By Adam Weber, executive creative partner – M&C Saatchi Abel Johannesburg
In a pivotal episode of the classic series Band of Brothers, it’s mid-winter in the Ardennes forest region. The frozen and exhausted soldiers of the 101st Airborne Division, Easy Company, advance towards the Belgian town of Foy.
During the attack, their commander, Lieutenant Norman Dike falls apart in the ensuing panic and mayhem. He has no idea what to do, so he orders his men to stop in the middle of an advance, without cover. A German sniper begins picking off the exposed men, while his sergeant, Carwood Lipton desperately urges him to advance. His lack of a clear plan cost the lives of many in his company. Another lieutenant stepped in and took them forward.
The town was captured. Dike had fallen to the sniper.
Sergeant Lipton summed it up: “He wasn’t a bad leader because he made bad decisions. He was a bad leader because he made no decisions.”
Creative Leadership
I was reminded of this scene when reading an article by Robin Ham, in which he looks at leadership lessons to be learned from Band of Brothers – and in particular episode 7.
Arguably, it’s something that new creative directors need to understand. Their teams need guidance and a clear way forward. Ham points out that you can at least learn from a wrong decision, and then make a good one.

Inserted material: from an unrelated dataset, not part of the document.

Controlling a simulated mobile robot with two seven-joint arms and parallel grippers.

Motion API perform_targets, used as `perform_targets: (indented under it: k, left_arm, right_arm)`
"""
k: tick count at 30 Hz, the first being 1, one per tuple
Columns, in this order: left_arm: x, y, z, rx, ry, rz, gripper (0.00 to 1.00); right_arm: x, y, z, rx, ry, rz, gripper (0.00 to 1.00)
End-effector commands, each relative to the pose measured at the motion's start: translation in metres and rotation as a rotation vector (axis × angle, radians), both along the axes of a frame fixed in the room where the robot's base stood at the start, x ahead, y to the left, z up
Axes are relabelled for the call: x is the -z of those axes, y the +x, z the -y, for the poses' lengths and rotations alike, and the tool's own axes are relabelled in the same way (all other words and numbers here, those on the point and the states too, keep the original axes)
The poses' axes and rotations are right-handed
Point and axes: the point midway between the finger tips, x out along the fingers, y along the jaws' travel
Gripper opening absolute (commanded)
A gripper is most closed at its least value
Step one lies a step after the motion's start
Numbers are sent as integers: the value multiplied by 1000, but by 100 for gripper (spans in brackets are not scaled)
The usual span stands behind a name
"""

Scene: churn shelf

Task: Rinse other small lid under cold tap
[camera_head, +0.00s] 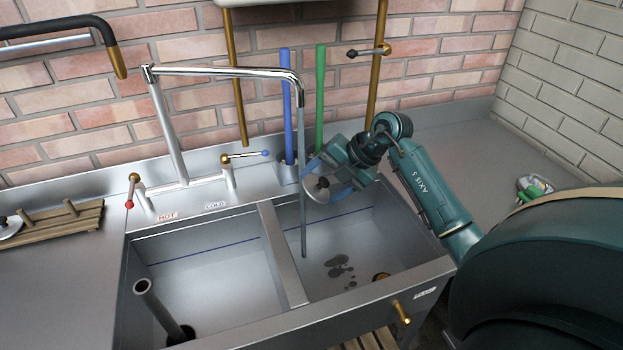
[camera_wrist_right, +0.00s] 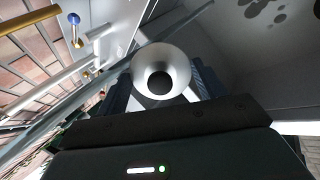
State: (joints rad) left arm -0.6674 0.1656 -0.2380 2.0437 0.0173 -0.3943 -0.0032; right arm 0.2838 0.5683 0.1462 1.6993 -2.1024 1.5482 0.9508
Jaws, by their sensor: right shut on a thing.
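My right gripper (camera_head: 325,182) reaches over the right basin and is shut on a small pale lid (camera_head: 318,190) with a dark knob. In the right wrist view the lid (camera_wrist_right: 160,60) sits between the fingers, its dark round knob facing the camera. A thin stream of water (camera_head: 303,225) drops from the chrome swivel spout (camera_head: 230,71) into the right basin, beside the lid. I cannot tell whether it touches the lid. The cold tap lever (camera_head: 247,155) has a blue knob; the hot lever (camera_head: 131,190) has a red one. My left gripper is not in view.
A divider (camera_head: 284,255) separates the basins. A standpipe (camera_head: 160,308) rises in the left basin. Blue (camera_head: 287,105) and green (camera_head: 320,100) upright handles stand behind. A wooden rack (camera_head: 60,228) and another lid (camera_head: 9,228) are at left. A small green-and-white item (camera_head: 534,187) lies at right.

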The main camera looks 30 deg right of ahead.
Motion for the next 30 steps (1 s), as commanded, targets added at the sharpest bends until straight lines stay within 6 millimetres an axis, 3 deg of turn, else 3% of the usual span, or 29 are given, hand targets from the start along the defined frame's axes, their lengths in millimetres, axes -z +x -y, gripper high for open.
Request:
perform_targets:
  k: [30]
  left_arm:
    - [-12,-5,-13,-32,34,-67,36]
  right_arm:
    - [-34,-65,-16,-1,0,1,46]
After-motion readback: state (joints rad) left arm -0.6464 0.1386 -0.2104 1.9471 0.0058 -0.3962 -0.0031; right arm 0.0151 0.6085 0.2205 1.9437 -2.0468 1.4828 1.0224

I was once told that the key to creative leadership is simply giving clear direction and a definite time by which it must be executed.
I believe clients can learn from this, too. The most successful clients always make a call. Often, this is based on a gut feel and an intuition for what is right for their brand. Sometimes, it is based on experience – and probably a few bad decisions.
But there is always a clear call.
Marketing sometimes appears to be satisfying internal issues and management expectations rather than connecting to the actual market.
With a strong and intuitive client, you always know exactly where you stand. If they love the work you make it, if they don’t, they tell you not to present crap like it again. These clients usually have one strong leader and don’t rely on PowerPoint slides filled with product triangles and brand rockets and spider diagrams. They just know and aren’t afraid to get it wrong.
Because the risk of getting it right, is getting it really right…
Adidas made the call to go with their amazing piece of work, Original Is Never Finished. It turned out to be the right call. As was the call to trust the right people to do it. Pepsi made a wrong call with their Kendall Jenner piece. They probably won’t make it again and I expect them to come back with something big and right. Either way, we noticed the work.
We’ve all seen these lines in briefs. “It’s a rugged off-road car, but it’s for on-road too”. “We are talking to an older market, but don’t ignore the youth”. “We’re serious, but fun”. It’s like going left and right.
When decisions are not clear or have no direction at all, you hover around what is safe and what a committee is comfortable with. You get middle-of-the-road communication that doesn’t offend or inspire anyone, but leaves people with okay and barely a blip on their emotional radar.
The lesson here is not to hesitate or stand still. I’ve made many bad decisions, but more often than not they’ve led to something more interesting. And I’ve learned more making bad decisions than when I’ve done nothing at all.
As hard as it is sometimes…just make a call!